→ **Objective**: Give the number of lines in the data that hold the string "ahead". Nothing else is needed.

* start Supplied information *

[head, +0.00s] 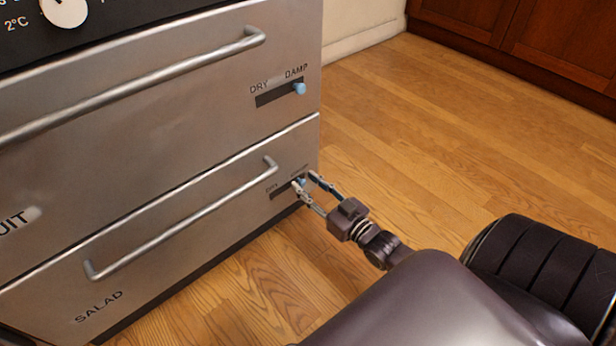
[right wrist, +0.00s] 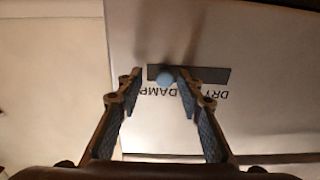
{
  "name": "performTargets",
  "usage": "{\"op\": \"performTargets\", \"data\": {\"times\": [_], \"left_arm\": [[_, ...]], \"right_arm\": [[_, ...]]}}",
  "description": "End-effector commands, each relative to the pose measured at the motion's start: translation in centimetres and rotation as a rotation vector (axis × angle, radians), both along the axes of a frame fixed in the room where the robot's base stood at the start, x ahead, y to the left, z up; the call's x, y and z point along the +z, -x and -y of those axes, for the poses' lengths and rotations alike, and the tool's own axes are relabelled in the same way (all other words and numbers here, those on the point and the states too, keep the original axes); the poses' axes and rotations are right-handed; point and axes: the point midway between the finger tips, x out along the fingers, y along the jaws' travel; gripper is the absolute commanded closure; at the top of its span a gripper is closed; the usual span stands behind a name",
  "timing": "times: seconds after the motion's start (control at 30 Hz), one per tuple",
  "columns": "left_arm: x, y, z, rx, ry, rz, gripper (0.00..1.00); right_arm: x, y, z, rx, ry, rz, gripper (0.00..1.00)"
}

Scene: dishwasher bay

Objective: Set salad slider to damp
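The salad drawer (head: 190,235) is the lower steel drawer, and it is shut. Its dark slider slot (head: 280,190) is at the right end of the drawer front, partly hidden by my gripper. My right gripper (head: 305,179) is at the slot with its fingers apart. In the right wrist view, upside down, the pale blue slider knob (right wrist: 165,78) sits near the DAMP end of the slot (right wrist: 212,75). The knob is between my open fingertips (right wrist: 158,73), close to the right-hand finger; I cannot tell whether they touch. My left gripper is not in view.
The fruit drawer (head: 150,110) above is shut, with its own blue knob (head: 299,88) at DAMP. Bar handles (head: 180,228) stick out from both drawers. A white dial (head: 64,10) is at top left. Wooden floor (head: 430,140) to the right is clear, up to wooden cabinets (head: 530,35).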

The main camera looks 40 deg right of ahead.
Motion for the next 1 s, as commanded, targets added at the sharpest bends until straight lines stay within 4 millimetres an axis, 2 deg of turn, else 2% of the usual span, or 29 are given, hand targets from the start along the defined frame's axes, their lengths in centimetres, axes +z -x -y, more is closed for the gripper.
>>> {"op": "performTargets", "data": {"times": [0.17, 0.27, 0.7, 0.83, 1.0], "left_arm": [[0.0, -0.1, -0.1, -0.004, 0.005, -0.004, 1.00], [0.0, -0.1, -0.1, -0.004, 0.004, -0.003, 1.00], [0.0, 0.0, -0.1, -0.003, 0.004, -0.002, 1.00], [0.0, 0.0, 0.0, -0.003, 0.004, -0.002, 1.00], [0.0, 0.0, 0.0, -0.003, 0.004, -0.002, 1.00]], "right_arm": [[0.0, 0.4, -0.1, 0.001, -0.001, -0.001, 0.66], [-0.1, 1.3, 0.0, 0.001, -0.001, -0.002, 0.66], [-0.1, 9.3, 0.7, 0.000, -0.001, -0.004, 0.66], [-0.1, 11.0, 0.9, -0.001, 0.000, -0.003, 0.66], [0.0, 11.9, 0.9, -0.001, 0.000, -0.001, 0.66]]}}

* end Supplied information *

→ **Problem solution**: 2